▶ WORK TO DO
Look through the lines of the material and count those containing "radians". Give that count alone.

:::

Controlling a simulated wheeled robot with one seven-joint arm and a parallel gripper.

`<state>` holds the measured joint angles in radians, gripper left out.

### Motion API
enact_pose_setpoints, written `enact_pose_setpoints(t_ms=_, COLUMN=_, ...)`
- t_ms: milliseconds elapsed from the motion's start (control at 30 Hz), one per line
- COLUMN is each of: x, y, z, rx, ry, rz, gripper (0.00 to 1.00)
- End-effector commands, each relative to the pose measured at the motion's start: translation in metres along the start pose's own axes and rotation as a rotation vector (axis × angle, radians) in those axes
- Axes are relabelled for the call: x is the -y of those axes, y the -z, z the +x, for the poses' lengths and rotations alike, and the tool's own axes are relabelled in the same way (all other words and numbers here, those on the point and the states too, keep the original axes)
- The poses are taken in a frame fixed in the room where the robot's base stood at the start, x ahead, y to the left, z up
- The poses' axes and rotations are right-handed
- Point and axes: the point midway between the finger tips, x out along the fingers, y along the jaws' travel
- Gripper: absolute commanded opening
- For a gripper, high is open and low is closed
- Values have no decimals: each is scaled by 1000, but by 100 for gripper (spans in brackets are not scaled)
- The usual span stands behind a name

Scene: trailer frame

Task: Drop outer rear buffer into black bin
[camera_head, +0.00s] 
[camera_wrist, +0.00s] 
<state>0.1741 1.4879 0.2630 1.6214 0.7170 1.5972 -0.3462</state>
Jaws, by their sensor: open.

:::

▶ RESULT OF THE EXERCISE
2